**Problem to work on:** Look through the listing for the word "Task". Copy each line that has it.

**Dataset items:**

==============================

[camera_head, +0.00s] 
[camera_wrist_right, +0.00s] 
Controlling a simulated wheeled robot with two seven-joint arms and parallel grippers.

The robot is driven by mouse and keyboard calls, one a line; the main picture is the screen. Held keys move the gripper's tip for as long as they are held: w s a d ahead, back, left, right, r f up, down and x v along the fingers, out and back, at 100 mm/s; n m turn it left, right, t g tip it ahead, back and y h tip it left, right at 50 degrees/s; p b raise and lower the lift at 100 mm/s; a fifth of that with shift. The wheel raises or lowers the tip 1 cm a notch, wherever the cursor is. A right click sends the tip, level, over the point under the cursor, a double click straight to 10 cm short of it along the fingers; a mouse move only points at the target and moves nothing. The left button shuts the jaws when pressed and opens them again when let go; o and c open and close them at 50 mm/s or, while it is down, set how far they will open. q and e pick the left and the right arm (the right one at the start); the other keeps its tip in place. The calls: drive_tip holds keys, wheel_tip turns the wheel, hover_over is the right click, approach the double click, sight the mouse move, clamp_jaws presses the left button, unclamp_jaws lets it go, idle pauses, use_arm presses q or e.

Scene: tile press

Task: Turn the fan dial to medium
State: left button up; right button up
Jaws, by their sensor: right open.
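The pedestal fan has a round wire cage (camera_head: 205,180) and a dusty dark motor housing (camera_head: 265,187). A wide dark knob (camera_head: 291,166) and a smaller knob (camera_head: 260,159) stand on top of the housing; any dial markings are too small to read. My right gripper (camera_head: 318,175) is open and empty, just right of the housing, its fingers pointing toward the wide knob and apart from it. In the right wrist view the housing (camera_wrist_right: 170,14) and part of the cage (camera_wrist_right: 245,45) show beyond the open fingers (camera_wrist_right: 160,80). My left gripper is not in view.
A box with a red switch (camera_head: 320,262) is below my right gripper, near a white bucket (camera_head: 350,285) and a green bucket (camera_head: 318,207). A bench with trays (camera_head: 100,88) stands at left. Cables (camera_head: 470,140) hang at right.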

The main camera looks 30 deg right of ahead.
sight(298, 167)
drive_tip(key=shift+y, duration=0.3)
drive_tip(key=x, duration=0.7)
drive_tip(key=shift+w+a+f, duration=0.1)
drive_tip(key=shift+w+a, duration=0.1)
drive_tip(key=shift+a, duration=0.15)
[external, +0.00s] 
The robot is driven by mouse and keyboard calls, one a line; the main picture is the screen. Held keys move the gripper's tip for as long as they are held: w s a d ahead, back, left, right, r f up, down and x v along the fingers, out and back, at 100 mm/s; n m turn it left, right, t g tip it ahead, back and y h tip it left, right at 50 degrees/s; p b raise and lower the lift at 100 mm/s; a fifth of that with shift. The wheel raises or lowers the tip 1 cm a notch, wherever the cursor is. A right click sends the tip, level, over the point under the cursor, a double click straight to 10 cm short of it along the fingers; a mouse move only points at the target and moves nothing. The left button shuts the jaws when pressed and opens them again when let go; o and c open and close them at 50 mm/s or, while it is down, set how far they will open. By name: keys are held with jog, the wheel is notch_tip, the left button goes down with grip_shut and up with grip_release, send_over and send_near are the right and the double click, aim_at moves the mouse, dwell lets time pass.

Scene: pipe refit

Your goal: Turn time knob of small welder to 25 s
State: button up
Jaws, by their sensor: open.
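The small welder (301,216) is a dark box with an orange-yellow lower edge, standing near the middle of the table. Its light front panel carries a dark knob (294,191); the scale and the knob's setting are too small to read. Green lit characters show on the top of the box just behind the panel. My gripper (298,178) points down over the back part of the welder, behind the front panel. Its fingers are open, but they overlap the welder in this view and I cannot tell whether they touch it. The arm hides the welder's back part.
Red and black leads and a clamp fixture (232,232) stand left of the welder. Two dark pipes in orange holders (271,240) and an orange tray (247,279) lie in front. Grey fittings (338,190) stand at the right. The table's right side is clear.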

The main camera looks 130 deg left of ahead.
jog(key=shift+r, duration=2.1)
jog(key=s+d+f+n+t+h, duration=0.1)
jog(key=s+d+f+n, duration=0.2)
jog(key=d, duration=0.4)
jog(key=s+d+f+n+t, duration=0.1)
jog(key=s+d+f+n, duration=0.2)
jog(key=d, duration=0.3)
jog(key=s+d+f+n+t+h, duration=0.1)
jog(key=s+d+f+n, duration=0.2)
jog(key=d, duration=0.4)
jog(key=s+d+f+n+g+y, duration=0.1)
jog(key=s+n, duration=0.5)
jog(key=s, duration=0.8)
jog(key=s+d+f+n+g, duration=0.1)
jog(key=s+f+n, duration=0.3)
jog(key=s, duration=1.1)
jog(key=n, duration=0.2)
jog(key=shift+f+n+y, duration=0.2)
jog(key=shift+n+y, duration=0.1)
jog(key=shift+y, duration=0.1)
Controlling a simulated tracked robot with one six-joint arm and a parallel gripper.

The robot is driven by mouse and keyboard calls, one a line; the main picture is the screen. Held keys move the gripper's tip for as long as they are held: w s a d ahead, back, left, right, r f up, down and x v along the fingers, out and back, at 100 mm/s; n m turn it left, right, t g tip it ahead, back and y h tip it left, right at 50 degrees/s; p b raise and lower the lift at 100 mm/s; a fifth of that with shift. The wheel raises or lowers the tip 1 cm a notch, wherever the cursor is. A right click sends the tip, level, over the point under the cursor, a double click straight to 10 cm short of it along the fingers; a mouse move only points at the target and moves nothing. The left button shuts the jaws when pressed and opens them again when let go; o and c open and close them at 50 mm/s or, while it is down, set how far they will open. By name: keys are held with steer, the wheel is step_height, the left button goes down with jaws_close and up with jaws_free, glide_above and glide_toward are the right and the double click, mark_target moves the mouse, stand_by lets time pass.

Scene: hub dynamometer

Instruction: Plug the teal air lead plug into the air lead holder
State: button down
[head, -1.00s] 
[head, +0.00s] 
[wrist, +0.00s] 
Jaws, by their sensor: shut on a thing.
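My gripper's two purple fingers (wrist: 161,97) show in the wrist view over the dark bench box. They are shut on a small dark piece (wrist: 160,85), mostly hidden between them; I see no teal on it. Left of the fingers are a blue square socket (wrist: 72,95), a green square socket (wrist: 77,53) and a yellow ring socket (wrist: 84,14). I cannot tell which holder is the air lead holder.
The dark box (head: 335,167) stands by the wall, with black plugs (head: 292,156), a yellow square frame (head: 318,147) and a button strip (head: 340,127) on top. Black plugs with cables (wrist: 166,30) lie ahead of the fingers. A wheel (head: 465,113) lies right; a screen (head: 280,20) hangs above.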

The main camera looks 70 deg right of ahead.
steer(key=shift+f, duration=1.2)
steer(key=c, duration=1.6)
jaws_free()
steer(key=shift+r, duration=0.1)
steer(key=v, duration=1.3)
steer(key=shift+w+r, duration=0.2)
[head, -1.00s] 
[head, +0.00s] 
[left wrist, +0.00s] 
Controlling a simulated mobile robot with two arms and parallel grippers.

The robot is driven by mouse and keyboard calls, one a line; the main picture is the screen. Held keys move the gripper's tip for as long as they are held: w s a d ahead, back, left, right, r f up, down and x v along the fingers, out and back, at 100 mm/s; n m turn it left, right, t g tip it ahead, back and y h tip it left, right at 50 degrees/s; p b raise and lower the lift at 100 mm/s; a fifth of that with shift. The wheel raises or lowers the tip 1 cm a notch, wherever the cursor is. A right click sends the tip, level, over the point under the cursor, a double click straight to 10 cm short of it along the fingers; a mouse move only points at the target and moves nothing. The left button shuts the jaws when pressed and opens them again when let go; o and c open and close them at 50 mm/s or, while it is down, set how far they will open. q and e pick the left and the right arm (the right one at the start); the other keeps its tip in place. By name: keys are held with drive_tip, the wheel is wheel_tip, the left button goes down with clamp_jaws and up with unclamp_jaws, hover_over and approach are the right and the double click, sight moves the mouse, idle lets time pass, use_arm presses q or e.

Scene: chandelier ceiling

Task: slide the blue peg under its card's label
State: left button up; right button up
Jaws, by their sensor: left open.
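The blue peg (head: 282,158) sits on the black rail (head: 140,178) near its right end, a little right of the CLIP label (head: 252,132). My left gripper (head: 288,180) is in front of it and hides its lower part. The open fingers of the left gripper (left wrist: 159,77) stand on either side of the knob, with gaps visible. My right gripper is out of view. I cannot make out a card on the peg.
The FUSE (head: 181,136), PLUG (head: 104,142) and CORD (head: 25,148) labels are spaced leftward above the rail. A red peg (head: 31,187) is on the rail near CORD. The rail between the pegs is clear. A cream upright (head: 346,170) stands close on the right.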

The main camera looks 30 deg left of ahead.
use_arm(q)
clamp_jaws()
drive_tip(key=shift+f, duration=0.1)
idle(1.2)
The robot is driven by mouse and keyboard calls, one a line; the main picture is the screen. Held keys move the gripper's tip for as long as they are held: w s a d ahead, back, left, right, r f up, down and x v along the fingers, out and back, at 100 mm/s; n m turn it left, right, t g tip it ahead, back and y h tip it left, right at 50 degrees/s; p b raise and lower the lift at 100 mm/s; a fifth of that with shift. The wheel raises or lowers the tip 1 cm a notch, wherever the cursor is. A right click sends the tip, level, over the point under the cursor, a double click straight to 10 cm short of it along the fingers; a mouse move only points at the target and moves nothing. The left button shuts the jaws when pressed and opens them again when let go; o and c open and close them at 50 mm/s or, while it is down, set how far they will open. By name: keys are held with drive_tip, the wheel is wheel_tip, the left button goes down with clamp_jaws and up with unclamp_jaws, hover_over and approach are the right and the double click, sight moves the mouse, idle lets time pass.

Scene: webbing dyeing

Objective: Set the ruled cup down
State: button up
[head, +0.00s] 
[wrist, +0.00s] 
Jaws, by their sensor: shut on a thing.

==============================

**Solution to this problem:**
Task: Turn the fan dial to medium
Task: slide the blue peg under its card's label

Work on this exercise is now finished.